Anyway, so what the heck is going on here? My first thought was that maybe I was misinterpreting the graph. Nope. Milk really is the cheapest in counties with median incomes around that 50k mark, and counties with median incomes of about 30k have about the the same prices as counties with median incomes of about 80k.
Well, the nice thing about having data at the county level is that you can make pretty maps. So I made some (I mean it also is helpful to interpret the data and all that boring stuff).
So there I was, just trying to make a pretty map and there’s actually some information in there. Kind of a pain, but now I have to talk about it. Anyway, milk is cheaper in the Midwest and out in the mountains/deserts. Pretty expensive on the coasts, especially the east coast, and most of the south.
I need to make a quick digression here to fulfill a standard requirement of all U.S. data journalism with a geographic component: a ranking or map that shows the deep south is struggling. So here’s a map that shows how many gallons of milk you could buy with the median household income in each county.
The Midwest and Rockies could just swim in milk. They’re not doing quite as well in terms of income as the coasts, but they low price of milk more than makes up for it.
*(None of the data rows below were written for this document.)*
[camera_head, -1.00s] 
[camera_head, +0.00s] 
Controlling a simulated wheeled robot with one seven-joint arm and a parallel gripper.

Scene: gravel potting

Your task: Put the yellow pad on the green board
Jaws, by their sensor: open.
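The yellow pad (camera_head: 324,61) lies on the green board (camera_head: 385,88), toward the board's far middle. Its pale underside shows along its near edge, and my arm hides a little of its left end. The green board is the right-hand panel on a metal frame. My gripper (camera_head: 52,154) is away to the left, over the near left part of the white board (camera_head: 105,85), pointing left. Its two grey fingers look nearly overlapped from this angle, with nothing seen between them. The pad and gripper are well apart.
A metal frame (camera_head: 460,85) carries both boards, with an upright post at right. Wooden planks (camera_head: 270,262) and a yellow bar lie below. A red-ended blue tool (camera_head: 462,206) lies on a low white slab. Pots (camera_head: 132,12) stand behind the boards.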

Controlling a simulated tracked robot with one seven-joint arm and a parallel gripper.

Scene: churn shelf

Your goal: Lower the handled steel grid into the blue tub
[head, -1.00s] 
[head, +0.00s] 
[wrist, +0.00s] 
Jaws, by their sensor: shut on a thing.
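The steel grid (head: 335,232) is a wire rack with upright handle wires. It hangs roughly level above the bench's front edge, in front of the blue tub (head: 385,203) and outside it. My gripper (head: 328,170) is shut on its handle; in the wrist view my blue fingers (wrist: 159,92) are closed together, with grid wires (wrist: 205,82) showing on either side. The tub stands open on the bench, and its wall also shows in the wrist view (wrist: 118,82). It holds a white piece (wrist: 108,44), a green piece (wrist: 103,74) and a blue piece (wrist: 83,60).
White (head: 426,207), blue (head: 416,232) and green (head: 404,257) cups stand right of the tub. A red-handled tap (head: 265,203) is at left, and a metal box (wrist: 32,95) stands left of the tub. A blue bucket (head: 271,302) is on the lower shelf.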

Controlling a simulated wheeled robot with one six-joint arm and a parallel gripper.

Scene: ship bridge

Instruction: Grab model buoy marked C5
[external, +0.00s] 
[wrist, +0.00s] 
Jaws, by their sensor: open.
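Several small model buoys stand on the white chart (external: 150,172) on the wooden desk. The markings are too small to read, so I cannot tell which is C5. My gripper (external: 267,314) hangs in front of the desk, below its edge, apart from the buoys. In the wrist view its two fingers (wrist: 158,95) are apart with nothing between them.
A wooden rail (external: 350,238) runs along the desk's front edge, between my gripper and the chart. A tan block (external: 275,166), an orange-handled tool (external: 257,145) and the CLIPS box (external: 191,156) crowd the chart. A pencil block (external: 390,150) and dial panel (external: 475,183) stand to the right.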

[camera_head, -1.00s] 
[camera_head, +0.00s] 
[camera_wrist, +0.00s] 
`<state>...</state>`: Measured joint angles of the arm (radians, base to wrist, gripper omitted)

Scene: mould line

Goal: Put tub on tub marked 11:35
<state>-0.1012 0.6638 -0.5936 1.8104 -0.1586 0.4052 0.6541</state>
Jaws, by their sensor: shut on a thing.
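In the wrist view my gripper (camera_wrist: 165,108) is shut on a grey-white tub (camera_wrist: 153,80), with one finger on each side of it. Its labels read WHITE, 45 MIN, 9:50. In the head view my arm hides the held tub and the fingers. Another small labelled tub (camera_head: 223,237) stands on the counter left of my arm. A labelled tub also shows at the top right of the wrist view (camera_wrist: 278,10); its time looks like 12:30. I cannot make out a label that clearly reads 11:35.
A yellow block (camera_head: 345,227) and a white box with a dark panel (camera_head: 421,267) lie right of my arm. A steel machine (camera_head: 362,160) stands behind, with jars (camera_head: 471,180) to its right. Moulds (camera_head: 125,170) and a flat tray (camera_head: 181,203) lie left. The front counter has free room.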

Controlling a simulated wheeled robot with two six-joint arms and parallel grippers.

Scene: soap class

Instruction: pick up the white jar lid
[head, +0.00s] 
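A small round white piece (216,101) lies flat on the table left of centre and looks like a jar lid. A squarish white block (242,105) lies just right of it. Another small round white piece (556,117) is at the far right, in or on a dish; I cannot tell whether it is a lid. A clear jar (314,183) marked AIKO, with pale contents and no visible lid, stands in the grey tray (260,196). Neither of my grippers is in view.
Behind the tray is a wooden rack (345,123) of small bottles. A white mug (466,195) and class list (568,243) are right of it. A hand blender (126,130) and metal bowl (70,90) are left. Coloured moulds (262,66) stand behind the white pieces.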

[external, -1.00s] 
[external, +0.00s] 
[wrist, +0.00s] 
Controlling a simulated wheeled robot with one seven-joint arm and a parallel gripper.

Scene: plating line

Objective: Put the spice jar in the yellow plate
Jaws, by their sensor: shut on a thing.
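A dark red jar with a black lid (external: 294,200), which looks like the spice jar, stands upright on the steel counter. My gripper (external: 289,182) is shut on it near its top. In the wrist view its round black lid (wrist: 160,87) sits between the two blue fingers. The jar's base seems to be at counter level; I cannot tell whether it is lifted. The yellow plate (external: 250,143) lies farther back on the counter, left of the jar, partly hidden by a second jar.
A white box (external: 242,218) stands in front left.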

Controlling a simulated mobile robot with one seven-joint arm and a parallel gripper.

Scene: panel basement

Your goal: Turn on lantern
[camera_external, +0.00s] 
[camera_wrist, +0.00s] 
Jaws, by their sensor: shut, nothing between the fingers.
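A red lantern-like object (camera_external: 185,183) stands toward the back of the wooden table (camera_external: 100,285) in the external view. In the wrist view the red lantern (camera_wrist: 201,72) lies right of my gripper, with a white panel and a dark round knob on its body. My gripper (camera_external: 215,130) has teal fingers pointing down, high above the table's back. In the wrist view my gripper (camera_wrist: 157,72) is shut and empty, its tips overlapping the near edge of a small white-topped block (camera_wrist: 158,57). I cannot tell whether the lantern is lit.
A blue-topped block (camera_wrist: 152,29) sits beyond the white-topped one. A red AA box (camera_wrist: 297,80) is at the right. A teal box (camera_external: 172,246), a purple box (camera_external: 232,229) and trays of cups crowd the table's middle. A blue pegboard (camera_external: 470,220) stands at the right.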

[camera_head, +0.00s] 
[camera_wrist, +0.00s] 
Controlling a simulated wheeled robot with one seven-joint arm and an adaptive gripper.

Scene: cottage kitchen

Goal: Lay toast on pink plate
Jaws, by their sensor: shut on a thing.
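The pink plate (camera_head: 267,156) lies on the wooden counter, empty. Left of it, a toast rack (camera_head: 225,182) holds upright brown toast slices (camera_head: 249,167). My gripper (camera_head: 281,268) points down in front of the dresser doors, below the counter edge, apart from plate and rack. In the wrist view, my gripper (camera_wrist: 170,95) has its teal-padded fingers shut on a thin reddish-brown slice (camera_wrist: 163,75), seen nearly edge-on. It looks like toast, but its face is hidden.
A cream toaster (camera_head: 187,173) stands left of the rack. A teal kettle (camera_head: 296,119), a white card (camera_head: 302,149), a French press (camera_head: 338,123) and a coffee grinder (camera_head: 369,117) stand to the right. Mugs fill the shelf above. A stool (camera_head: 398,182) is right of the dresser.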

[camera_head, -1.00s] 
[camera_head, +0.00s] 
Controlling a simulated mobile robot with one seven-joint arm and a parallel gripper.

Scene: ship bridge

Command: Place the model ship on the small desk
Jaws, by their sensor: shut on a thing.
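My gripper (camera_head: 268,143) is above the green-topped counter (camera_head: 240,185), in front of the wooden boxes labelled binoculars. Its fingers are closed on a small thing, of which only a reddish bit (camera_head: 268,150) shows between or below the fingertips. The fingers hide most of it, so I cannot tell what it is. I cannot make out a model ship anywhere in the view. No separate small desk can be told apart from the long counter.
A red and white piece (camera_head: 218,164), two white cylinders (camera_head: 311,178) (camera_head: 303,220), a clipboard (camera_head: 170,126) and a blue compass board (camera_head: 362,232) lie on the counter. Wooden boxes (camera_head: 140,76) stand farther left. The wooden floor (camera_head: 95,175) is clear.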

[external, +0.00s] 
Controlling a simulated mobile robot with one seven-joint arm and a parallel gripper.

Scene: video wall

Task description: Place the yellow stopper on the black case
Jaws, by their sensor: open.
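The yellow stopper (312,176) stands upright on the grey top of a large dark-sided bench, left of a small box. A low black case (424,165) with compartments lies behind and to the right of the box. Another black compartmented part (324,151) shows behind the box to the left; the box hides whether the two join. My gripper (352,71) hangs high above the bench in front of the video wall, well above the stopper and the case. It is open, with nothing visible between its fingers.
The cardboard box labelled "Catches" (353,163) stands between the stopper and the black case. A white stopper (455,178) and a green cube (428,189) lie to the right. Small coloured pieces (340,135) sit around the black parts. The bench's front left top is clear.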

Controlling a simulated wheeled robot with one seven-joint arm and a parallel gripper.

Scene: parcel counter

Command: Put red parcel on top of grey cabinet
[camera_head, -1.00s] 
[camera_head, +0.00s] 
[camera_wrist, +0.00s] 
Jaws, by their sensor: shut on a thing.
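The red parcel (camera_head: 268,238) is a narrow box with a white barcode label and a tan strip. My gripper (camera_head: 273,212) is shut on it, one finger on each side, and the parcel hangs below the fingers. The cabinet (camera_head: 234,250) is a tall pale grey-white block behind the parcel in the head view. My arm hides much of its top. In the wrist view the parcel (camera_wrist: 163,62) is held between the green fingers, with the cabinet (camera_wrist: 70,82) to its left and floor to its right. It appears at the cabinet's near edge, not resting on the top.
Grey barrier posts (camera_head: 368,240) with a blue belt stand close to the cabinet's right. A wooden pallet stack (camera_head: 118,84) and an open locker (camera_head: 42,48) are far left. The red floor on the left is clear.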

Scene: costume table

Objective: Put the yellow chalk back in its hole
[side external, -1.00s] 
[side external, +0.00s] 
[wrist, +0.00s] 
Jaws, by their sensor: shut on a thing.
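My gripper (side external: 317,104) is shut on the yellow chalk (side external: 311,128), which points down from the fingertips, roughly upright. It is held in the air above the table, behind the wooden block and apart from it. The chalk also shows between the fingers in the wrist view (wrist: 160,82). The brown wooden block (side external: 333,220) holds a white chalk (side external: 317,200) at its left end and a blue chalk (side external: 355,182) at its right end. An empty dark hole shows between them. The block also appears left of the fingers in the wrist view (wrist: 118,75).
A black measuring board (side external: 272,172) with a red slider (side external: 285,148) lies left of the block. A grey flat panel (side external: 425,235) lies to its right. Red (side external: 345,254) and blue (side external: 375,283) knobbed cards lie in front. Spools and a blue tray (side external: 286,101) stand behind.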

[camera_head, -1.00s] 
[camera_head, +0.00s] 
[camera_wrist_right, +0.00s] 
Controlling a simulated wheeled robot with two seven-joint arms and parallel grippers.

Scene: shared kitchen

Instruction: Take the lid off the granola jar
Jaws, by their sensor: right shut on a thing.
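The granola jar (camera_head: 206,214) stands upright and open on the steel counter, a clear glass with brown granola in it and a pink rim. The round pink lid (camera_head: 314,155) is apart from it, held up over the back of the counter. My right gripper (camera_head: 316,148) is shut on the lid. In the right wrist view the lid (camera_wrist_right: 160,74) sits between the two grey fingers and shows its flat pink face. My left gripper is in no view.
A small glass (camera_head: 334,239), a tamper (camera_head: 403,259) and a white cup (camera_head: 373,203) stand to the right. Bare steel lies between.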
The coasts do alright, at least the metropolitan areas, presumably because they have high incomes, but the south and other rural bits and pieces are pretty milk-poor.
Back to the main point. From the first graph, it seems like milk prices are fairly consistent within a given region of the country. And for what it’s worth, low price regionsdo tend to be in the middle of the income range – i.e. not as wealthy as the coasts, but not as poor as the south. So at least that makes sense. But why should milk be cheaper in those regions?
Some of you might have figured out where I’m going with this. Milk is cheap close to where it’s produced. Makes sense, since it’s perishable and therefore fairly pricey to transport. Here’s a map of milk production in the U.S. that has some pretty darn strong parallels to the milk price map (and not just because I have a bit of a thing about maps, I promise).
And if you’re more of a scatterplot person, here’s a scatterplot showing that milk price and milk production are negatively correlated.
Finally, here’s a scatterplot showing that milk production is highest in middle income states.
So where does that leave us? Well, there seems to be a cluster of three related variables – low milk prices, high milk production regions, and middle income counties or states. Of those, the causal link from milk production to milk prices seems to be the most reasonable. However, even when you control for milk production, middle income states still have the lowest prices (the effect is reduced by about 1/2).
We’re left with some questions and some answers. First, the cleanest conclusion is that milk prices are lowest in milk producing regions. Second, milk prices tend to be lowest in middle income areas, partly, but not entirely, because middle income areas tend to produce milk. Third, it stinks to be poor where prices are high, and prices aren’t necessarily high only in areas with high incomes or real estate values.
But I’m still left with some questions. What’s causing the part of the income effect on price that isn’t attributable to milk prices? Is it coincidence? Something to do with the costs of operating retail establishments in low income areas? I don’t know. Why do middle income regions tend to produce milk? Is agriculture tied to middle income? Is it a coincidence? I don’t know. And here again, I have the last laugh. Because I’m just going to click publish even though I don’t have satisfying answers to all the questions and nobody can stop me. I’m not even going to make something up so that we can all sleep better at night. So there.